EXERCISE INSTRUCTIONS:
Show every line in the entries below where the word "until" appears.

Lines of data:
○ ○ ○ ○ ○

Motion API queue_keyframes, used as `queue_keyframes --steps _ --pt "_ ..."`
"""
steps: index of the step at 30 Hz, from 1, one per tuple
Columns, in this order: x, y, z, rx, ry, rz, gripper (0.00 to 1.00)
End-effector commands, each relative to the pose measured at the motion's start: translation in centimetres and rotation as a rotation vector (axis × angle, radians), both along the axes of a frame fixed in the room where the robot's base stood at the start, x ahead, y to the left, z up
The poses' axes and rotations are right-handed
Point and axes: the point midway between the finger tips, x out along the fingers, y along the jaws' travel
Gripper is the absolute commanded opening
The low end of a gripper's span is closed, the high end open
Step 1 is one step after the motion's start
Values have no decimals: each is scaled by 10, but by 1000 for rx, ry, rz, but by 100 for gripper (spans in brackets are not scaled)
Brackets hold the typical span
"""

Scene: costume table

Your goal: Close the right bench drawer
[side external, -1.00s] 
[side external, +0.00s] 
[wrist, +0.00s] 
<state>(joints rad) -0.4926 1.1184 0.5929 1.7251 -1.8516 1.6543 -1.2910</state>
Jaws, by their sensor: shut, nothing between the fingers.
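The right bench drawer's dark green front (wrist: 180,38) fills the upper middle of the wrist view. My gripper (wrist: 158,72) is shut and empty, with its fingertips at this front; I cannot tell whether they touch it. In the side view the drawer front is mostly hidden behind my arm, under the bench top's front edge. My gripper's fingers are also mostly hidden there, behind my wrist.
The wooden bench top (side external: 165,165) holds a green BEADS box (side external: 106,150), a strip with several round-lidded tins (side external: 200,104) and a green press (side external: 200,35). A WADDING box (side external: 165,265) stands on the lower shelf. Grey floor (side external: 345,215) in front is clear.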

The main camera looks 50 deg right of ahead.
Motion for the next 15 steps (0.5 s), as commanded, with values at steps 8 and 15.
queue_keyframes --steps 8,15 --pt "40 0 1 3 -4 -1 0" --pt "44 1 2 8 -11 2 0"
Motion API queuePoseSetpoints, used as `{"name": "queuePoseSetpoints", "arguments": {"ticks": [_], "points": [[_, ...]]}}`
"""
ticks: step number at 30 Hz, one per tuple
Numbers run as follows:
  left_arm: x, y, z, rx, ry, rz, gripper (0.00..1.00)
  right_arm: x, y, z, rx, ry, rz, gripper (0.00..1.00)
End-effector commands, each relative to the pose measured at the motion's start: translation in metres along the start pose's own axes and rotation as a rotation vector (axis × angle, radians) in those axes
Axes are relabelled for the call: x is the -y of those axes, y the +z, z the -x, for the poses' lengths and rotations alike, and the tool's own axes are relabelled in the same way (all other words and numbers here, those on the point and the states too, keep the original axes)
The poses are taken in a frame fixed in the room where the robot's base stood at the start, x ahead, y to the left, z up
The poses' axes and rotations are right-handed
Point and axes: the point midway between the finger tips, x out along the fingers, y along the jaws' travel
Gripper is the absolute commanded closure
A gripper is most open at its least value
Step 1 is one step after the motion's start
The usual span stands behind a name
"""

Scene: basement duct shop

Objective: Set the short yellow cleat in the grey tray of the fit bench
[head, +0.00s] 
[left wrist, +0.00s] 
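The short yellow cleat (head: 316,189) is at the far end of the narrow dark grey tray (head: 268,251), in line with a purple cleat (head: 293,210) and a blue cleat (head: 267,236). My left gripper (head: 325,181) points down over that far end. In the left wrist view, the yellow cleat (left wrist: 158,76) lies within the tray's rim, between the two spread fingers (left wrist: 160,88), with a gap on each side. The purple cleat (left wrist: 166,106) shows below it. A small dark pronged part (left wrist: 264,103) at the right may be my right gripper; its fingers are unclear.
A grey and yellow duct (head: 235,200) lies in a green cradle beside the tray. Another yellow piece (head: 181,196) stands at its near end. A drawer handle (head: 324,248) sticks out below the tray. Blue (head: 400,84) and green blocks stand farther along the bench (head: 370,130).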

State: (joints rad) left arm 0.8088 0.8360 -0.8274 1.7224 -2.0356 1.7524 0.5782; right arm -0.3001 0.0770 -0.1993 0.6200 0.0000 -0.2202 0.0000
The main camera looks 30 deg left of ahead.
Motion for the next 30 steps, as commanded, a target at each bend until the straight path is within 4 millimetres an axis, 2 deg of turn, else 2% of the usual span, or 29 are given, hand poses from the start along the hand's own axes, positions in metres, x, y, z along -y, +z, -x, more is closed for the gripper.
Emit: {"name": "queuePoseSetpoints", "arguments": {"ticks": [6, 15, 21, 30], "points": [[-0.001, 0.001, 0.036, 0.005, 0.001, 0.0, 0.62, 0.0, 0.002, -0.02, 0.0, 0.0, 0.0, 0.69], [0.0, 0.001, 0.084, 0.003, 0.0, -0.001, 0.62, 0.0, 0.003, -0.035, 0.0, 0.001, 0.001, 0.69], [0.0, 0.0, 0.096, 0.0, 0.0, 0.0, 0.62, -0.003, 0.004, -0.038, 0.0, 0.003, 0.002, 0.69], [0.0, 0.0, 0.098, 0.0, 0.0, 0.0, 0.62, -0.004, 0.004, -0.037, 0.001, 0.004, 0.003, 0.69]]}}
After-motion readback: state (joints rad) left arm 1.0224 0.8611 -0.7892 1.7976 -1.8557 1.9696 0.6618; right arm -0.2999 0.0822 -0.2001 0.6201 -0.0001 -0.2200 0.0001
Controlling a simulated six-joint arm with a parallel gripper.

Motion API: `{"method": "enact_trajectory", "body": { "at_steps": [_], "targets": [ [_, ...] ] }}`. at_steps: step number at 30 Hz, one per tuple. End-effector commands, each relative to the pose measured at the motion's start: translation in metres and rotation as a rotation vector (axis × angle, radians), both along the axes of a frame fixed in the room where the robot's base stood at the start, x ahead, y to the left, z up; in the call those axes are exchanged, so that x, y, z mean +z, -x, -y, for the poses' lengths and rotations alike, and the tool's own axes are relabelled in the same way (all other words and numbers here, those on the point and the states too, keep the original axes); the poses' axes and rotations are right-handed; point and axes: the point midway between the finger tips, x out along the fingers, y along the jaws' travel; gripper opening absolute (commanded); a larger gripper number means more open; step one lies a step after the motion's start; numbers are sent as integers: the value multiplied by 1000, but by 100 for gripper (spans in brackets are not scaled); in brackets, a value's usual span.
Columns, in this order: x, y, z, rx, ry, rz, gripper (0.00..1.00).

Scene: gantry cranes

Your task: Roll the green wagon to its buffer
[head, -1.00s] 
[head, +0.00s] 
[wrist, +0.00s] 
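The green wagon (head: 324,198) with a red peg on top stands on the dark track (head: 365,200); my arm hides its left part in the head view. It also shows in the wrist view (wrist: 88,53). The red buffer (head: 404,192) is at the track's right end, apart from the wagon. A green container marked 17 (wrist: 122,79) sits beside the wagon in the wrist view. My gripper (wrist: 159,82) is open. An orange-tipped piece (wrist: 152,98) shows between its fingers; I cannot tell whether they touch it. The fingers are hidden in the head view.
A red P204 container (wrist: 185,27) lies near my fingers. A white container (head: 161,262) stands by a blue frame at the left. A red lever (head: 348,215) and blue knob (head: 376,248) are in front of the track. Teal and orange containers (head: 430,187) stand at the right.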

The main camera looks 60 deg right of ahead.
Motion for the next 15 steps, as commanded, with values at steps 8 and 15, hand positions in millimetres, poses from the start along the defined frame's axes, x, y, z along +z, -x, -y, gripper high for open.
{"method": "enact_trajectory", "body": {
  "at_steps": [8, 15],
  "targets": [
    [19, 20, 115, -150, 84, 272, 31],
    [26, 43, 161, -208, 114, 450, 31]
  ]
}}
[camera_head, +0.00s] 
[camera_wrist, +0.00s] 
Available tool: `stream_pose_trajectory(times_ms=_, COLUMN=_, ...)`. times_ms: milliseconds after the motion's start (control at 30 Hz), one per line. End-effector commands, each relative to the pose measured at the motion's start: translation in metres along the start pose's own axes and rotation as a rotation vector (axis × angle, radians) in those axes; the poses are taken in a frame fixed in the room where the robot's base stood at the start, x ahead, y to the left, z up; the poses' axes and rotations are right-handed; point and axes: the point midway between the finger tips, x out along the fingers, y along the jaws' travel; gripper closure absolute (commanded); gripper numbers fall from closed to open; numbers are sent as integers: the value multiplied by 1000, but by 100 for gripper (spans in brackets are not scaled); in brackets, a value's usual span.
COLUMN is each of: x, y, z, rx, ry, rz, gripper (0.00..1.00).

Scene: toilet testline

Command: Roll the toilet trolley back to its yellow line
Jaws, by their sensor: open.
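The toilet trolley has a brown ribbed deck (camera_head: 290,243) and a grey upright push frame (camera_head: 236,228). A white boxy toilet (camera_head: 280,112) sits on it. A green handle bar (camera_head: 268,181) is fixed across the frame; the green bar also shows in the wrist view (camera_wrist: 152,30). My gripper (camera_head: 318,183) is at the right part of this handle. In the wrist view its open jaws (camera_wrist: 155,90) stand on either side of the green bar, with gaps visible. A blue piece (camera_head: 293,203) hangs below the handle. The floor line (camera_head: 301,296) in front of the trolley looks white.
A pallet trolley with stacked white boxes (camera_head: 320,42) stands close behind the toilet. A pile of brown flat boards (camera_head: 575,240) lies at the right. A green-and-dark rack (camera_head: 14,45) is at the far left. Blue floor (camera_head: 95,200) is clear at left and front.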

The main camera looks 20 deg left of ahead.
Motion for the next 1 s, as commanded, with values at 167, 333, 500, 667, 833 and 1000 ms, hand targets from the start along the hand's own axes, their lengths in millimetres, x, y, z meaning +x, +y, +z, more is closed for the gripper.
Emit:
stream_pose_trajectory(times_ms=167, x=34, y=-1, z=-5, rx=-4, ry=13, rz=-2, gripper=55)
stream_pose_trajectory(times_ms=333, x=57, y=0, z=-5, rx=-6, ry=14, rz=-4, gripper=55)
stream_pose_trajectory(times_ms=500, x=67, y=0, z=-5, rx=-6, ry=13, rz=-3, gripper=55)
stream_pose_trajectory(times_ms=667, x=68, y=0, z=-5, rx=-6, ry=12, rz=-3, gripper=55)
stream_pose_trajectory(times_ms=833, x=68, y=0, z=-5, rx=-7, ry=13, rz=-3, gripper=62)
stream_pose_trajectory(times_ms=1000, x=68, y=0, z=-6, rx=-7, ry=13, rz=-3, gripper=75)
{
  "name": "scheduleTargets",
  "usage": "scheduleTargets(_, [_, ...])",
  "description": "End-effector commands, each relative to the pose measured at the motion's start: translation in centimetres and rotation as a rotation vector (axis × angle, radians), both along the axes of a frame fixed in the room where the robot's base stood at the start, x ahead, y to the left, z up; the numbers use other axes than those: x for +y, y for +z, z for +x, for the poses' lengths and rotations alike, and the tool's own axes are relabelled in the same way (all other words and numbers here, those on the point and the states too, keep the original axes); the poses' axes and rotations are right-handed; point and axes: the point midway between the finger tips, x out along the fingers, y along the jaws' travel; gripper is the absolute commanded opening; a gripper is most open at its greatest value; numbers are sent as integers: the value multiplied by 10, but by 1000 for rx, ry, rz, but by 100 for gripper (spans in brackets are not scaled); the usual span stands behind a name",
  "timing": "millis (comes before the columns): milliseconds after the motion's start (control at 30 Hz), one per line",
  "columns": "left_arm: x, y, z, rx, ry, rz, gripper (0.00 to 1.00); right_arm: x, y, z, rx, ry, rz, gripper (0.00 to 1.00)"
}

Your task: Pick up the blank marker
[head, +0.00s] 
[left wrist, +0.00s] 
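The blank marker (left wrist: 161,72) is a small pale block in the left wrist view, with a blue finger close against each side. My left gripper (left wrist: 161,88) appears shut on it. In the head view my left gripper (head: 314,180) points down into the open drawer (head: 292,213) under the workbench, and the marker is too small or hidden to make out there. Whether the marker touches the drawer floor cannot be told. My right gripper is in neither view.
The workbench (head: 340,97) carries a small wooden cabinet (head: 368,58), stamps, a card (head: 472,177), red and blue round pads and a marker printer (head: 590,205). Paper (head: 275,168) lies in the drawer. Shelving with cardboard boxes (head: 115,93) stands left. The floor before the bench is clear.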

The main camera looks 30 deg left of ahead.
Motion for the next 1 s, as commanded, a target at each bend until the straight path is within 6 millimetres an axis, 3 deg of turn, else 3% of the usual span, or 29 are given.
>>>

○ ○ ○ ○ ○

EXERCISE ANSWER:
Motion for the next 30 steps, as commanded, a target at each bend until the straight path is within 4 millimetres an axis, 2 deg of turn, else 2% of the usual span, or 29 are given, hand poses from the start along the hand's own axes, positions in metres, x, y, z along -y, +z, -x, more is closed for the gripper.
Motion for the next 1 s, as commanded, a target at each bend until the straight path is within 6 millimetres an axis, 3 deg of turn, else 3% of the usual span, or 29 are given.

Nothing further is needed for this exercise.